Briana, loved your email, it made me
laugh out loud! Jessica, forgot to say Yes, anytime you want to visit, come on
over! I'll be going to Morocco in July with family, and to Mali in January with
Kath, but otherwise I'm here. If we have camps or other projects going on, I
don't think it makes a difference -- we'll just have you join in probably. If
any Orionites can locate Marth, tell her yes I'm here! Jeremy, it was great to
hear from you too, and Dann you've been forwarding all these to him, I think so
thanks! Please let Paul know I got his message, and why I'm gonna have you keep
forwarding messages to him (because I know you're good about it). Auntie Karen,
got one of your packages and have never been so happy to see notebooks and nice
pens, and everything seems to have come through unscathed tho it was clear
they'd opened it cuz it was so covered in tape I couldn't even tell who it was
from. Thank you! and love & kisses. I've never seen so many
m&m's.
Otherwise, in response to the many
concerned friends and family asking how I am dealing with the bug issue here,
knowing my fear of spiders, I wanted to reassure you that I'm mostly okay in
that regard.
There aren't too many big awful
spiders, though there are plenty of them in general, and the few big awful ones
have made me scream like a little baby and go running for the insecticide and a
blunt object. Thank god I'm not afraid of reptiles, I often tell myself,
because there are some very very large lizards and they love to run around on
the walls of my shower and latrine, hopefully running after and catching very
very large insects. I would like them to work harder at that, but I shudder to
think what I'd be dealing with if they weren't there. They must be
eating pretty heartily because they leave their droppings all over the place.

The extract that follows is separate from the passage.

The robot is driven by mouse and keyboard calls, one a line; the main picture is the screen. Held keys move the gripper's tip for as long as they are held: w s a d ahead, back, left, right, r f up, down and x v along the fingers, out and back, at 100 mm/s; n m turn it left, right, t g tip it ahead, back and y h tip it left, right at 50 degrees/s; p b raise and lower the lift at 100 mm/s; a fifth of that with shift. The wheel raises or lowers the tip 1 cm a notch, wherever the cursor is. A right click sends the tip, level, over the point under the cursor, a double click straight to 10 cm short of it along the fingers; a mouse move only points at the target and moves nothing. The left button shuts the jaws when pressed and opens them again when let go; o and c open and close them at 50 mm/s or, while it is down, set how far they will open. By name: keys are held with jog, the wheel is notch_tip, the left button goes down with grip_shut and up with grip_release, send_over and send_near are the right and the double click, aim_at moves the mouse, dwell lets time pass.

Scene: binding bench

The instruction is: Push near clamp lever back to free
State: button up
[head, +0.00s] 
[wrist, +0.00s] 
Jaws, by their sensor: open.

They refuse to respect my american-given right to a clean shower and toilet.
But, whatever, at least they don't dive-bomb me like the ridiculously pissy
black wasps do. They are as big as dragonflies, and insist on building many
little sticky mud nests in there, which I was fine with until they started
attacking me in my own space, for fear I'm coming after their brood evidently!
So we've begun to battle, and it hasn't been pretty. I kill them every chance I
get now, and destroy the nests that look new or otherwise in use, but they don't
take kindly to that, and find ways to ambush me when I least expect it. The
scariest moments being when I'm washing my hair and thus must close my eyes at
intervals, or in the middle of wrestling with a giant spider that just won't die
even after being soaked with insecticide -- I know the thing will eventually
die, but I can't take my eyes off it until I'm sure, and even when it finally
drops defeated to the floor, I will still hit it with the blunt object to be
extra sure. The wasps wait for these moments and they KNOW, and while my eyes
are fixed on the 8-legged vampire, or closed with soap and shampoo all over me,
I will here their ominous deep buzz around my head. Little bastards. It's not
my bloody fault you decided to build in my latrine. I talk out loud to all of
them, as I make a Lara Croft move to fend off the vampire with a sandle in one
hand while twisting to shoot insecticide at the wasp flying by with the other
hand. I do not feel guilty about my use of insecticide. I do feel foolish that
whenever I enter my latrine, I kick the door open and stand back a moment, a
broom in hand, and then brush away any potential spiderwebs before ducking my
head in to see if any wasps are waiting. I never ever enter my latrine first
thing in the morning without my broom (a bunch of thin sticks tied together).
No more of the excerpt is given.